Do you remember how weird it was when you were a kid and you ran into your teacher somewhere other than school?  Maybe you saw her at the grocery store or at the mall.  She’d smile and make small talk with your mom as you stood by silently wondering why she wasn’t at school even though it was 5 PM on a Saturday.  And like the day you caught your mom strategically placing presents under the Christmas tree while your dad ate Santa’s cookies, your visions of a perfect world are dashed as you realize your teacher actually exists outside of the classroom.

Last weekend I dashed the visions of one of my own students in an awkward moment that went way beyond the innocuous meeting in the cereal aisle.  I was running.  But I wasn’t just running.  I was sweaty and smelly and red faced and makeup-less and out of breath and in desperate need of a shower. 

I probaby could have (and should have) avoided the whole thing because when I stopped running and approached my former kindergarten student and his entire family, I realized just a second too late that I was so unrecognizable in my current state of yuck that they had no idea who I was.  The surprised mother thankfully made the connection once I started talking, but that little 6-year-old boy just stood there and stared at me like I was Darth Vader singing a Lady Gaga song.  There are just some people that are super cool on their own, but put them together and the result isn’t so pretty.

The father must have sensed my discomfort because he graciously encouraged me to continue with my run while he chased after his traumatized son who had raced off on his bike.  As I repositioned my earbuds and attempted to find my pace again, I reassured myself that a chance meeting with a student could have been worse.  I could have been walking down my driveway in my pajamas to retrieve the newspaper.  I could have been at the beach wearing a string bikini.  I could have been singing karaoke while downing my third shot of tequila.

And then I caught of glimpse of my reflection in a car window.  Nope, couldn’t have been much worse than this. 

Grabbing some inspiration from the blogging guru of writing prompts, Miss Mama Kat

12 Comments on Teachers Exist Outside of School…But They May Look a Little Different

  1. haha! I'm a teacher, and I know exactly what you're talking about! I teach high school, so the awkward moments have been when I run into students in the check-out line at Walmart when they are obviously getting drinks to mix with gratuitous amounts of liquor, while I am getting some unhealthy snacks and going straight home (like a loser).

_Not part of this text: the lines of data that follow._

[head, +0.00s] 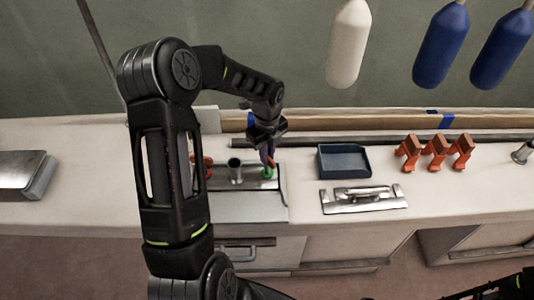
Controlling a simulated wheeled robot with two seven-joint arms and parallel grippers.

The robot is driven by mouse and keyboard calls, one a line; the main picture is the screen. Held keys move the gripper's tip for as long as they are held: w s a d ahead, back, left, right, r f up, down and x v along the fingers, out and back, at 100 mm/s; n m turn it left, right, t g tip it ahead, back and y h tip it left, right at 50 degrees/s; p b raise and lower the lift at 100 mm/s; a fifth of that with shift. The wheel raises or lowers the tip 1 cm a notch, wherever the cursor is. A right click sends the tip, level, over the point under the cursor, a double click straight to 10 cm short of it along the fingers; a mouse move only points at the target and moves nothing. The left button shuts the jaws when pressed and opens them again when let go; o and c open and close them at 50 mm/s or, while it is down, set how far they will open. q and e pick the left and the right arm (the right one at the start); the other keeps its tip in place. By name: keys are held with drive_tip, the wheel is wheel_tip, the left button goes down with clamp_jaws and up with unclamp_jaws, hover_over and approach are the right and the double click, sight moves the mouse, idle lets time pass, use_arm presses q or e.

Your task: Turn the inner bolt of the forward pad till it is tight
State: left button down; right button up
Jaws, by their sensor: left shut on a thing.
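A grey metal pad (245,184) lies on the light bench top, partly hidden behind my left arm. A short upright metal post (235,167) stands near its middle. A green-topped bolt (267,173) is at the pad's right side. A red-topped bolt (206,161) shows at its left, beside my arm. My left gripper (268,157) reaches down from above and is shut on the green-topped bolt, hiding part of it. I cannot tell how far the bolt is turned in. My right gripper is out of the picture.
A dark blue tray (343,160) stands right of the pad, with a metal fitting (363,197) in front. Several orange clamps (436,151) stand farther right. A metal box (22,172) sits far left. White (348,45) and blue (440,45) fenders hang behind.

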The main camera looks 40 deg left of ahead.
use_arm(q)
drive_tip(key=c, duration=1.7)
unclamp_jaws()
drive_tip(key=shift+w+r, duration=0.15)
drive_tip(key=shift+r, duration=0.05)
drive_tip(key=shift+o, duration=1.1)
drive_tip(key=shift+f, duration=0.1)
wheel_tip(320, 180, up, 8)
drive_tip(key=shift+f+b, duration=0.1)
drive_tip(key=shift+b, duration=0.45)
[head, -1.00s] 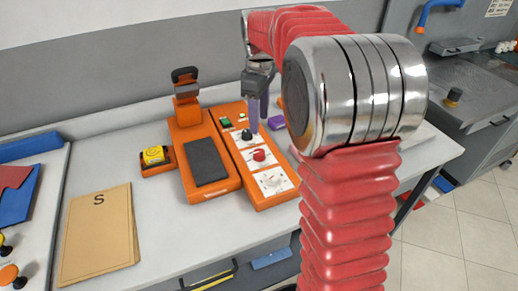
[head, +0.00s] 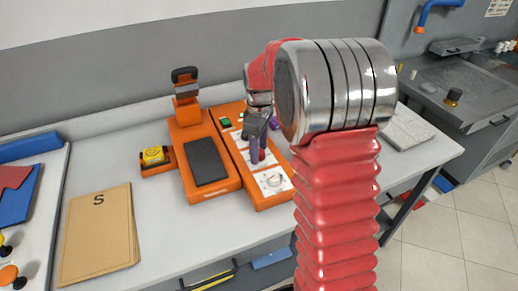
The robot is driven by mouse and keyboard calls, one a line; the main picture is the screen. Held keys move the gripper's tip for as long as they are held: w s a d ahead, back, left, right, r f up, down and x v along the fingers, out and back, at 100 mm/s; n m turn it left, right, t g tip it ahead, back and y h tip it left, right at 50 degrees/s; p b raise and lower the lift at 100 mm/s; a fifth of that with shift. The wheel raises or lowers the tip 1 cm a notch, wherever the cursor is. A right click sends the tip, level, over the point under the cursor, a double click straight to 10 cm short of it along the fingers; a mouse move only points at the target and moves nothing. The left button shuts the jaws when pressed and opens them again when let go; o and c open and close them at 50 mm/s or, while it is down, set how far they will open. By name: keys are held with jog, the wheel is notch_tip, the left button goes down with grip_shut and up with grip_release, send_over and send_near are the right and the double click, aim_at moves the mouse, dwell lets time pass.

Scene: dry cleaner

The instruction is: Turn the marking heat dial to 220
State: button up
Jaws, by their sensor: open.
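An orange marking machine with a dark grey pad (head: 206,160) and a dial panel (head: 245,171) stands on the white bench. A red knob (head: 262,156) shows only in part behind my gripper (head: 257,158). A pale dial (head: 274,181) sits on a white label nearer the front of the panel. My gripper is open, pointing down with its purple-grey fingers at the red knob; I cannot tell if they touch it. The black knob farther back is hidden by my gripper. The dial markings are too small to read, so I cannot tell which dial is marking heat.
A green button (head: 225,122) sits at the panel's far end. A yellow tape roll (head: 153,155) is left of the machine. A tan envelope marked S (head: 98,235) lies front left. A pale folded item (head: 405,129) lies at the right. My arm blocks the view just right of the panel.

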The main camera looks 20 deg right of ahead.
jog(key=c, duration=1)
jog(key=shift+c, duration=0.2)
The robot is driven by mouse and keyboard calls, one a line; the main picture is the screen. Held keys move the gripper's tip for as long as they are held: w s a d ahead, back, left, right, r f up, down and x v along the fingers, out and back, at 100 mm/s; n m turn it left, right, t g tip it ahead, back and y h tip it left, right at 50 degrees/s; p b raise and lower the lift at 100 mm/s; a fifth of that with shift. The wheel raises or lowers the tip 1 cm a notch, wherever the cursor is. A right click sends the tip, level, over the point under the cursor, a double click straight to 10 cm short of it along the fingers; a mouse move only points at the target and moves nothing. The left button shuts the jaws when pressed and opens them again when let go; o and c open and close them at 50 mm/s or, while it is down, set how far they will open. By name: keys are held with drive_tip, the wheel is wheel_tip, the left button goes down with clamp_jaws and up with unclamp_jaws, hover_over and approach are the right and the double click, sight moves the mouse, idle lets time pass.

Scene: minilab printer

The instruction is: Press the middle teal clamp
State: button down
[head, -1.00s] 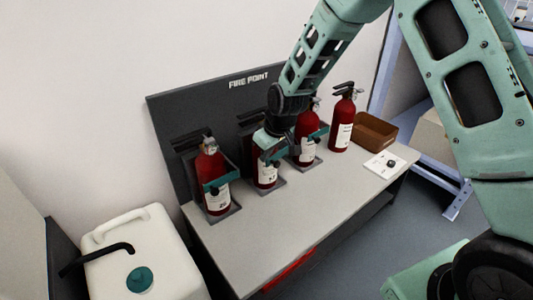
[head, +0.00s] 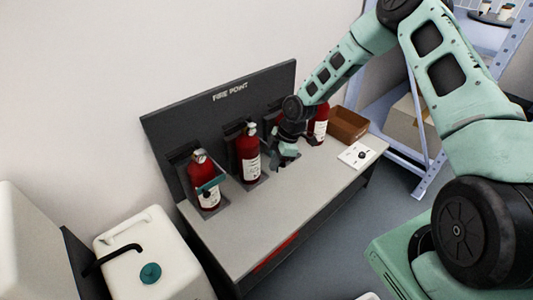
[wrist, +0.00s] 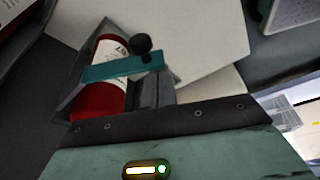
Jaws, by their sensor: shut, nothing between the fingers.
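Red extinguishers stand in grey brackets against the dark board. The left one (head: 204,190) has a teal clamp (head: 211,185) across it. The middle extinguisher (head: 249,158) stands upright with no teal bar visible across its front in the head view. My gripper (head: 286,158) is shut and empty, low in front of the right bracket, and hides most of that extinguisher. In the wrist view a teal clamp (wrist: 108,68) with a black knob (wrist: 141,44) crosses a red extinguisher (wrist: 98,100); it appears to be the right one. Contact with it cannot be told.
A fourth extinguisher (head: 321,124), a brown box (head: 348,124) and a white plate with a black knob (head: 356,155) are at the table's right end. A white canister (head: 185,270) stands at the lower left. The table's front strip (head: 262,222) is clear.

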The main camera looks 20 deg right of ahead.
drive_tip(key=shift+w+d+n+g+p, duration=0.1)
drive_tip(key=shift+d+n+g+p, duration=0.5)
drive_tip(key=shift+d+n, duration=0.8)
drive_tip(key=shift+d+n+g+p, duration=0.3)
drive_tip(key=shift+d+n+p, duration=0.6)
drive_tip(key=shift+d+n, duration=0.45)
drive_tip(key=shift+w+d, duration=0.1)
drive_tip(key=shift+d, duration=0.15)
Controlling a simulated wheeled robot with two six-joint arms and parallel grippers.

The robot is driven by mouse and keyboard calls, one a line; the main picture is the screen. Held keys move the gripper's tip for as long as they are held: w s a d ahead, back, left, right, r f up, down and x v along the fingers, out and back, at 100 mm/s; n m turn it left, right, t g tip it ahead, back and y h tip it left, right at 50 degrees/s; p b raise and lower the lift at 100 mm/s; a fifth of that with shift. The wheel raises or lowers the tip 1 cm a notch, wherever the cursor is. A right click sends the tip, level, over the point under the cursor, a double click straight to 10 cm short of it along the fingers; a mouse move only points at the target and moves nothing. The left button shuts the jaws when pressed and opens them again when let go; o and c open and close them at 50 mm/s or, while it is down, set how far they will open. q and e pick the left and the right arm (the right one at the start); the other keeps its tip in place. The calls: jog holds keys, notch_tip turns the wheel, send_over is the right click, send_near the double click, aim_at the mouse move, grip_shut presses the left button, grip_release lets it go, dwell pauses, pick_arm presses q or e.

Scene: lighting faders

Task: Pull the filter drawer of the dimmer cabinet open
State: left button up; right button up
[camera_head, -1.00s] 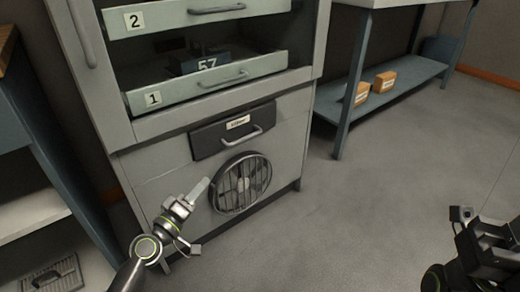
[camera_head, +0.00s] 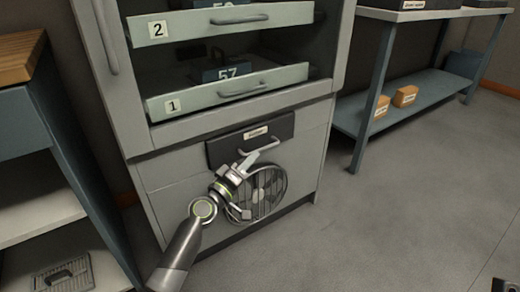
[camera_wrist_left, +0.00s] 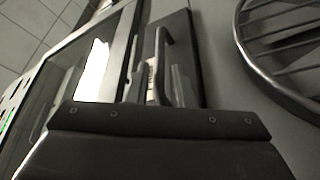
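The filter drawer (camera_head: 228,152) is a dark panel with a small white label, low on the grey dimmer cabinet (camera_head: 160,178). It looks shut, flush with the front. Its bar handle (camera_head: 266,147) shows at the panel's right part. My left gripper (camera_head: 250,160) is just in front of the handle, coming from below left. In the left wrist view, the handle (camera_wrist_left: 159,60) lies in the gap between the two fingers, which stand apart. I cannot tell whether they touch it. Of my right arm, only a small piece shows at the bottom right corner of the head view.
A round fan grille (camera_head: 268,190) sits just below the drawer. Above are shelf drawers marked 1 (camera_head: 195,103) and 2 (camera_head: 190,27). A blue-grey rack (camera_head: 440,90) with orange boxes stands to the right. A shelf unit (camera_head: 30,200) stands at left. The floor at right is clear.

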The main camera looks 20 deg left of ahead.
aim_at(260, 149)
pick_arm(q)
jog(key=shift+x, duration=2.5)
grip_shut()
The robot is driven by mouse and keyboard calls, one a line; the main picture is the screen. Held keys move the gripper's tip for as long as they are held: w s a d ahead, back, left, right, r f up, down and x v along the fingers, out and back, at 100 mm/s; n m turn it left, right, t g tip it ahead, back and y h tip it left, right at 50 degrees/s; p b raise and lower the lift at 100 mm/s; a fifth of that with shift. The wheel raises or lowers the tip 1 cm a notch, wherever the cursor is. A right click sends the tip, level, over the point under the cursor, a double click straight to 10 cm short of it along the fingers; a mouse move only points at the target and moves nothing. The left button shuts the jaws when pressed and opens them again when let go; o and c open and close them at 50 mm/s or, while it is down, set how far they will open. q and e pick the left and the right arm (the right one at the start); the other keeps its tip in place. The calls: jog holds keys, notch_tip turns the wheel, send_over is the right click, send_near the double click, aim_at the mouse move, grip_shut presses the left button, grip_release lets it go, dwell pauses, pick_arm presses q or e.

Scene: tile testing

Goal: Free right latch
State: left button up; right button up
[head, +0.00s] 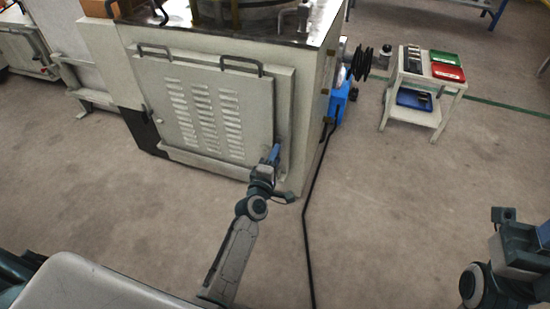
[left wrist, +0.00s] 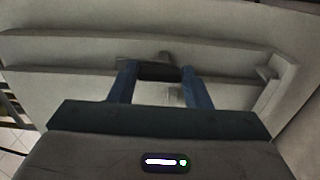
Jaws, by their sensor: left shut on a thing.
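The louvred panel (head: 150,85) covers the front of the pale machine, with vent slots and two dark handles along its top. My left gripper (head: 274,153) is at the panel's lower right edge. In the left wrist view its two blue fingers (left wrist: 158,85) are shut on the right latch (left wrist: 158,72), a small dark piece between the fingertips. In the head view the gripper hides the latch. I cannot tell whether the latch is turned. My right arm shows at the lower right with its gripper (head: 543,236) partly cut off by the picture edge.
A small white cart (head: 420,108) with red and green trays stands at the right. A blue unit (head: 341,100) is on the machine's right side. A black cable (head: 307,220) runs along the floor. The floor in front of the machine is mostly clear.

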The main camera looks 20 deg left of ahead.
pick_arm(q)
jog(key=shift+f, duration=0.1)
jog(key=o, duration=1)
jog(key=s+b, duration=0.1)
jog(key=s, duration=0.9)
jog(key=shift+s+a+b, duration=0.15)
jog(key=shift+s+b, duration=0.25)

    It was so much better/weirder in Ireland (where I did my internship) where teachers and students would be out drinking at the same pubs on a school night! Good times.

  2. Bwa Ha! I'm sure you didn't look as bad you thought. We live in a small town so we run into my boys' teachers a lot and they always freeze up and act weird too!

  3. This post made me laugh out loud!!

    As a teacher for young kiddos with autism, I often worked with children in their homes. Although most of my kids were nonverbal, I would get the same reaction as you upon entering their house. It was written all over their faces, "Ms. Heather?? In my house??? But…but she's not at school? WHY???" Lol.

  4. I ran into a teacher from Junior High my first night as a college Freshman… in a bar. Listening to stories about how I was such a good chalkboard eraser cleaner while I tried to look 21 was about the most uncomfortable I've ever been!

  5. Sneakers described our experience. My 4yo daughter has Down's and when her teachers come for their once-a-year- home visit, she gets wildly excited and super-suspicious all at once. But we've never had an awkward moment like what you're describing! LOL…ah well….

  6. I've experienced this many, many times. Word to the wise: don't live in the town where you teach. My husband used to think I was crazy to say this but he never understood these moments since he taught in a different district! Also, he never experienced, "Do you have a minute to speak with me about my daughter's … (report card/grade point average/ability to attend an Ivy League School…?") over the frozen food counter in the local supermarket on a day when you're rushing home to start an already late dinner or when you thought you could sneak out makeup-less in an old t-shirt and ripped jeans!

  7. Oh my goodness, too funny! I was a teacher before becoming a SAHM and I totally know what you mean! Thanks for stopping by my site. I really appreciate the support! I know I"m going to enjoy reading yours!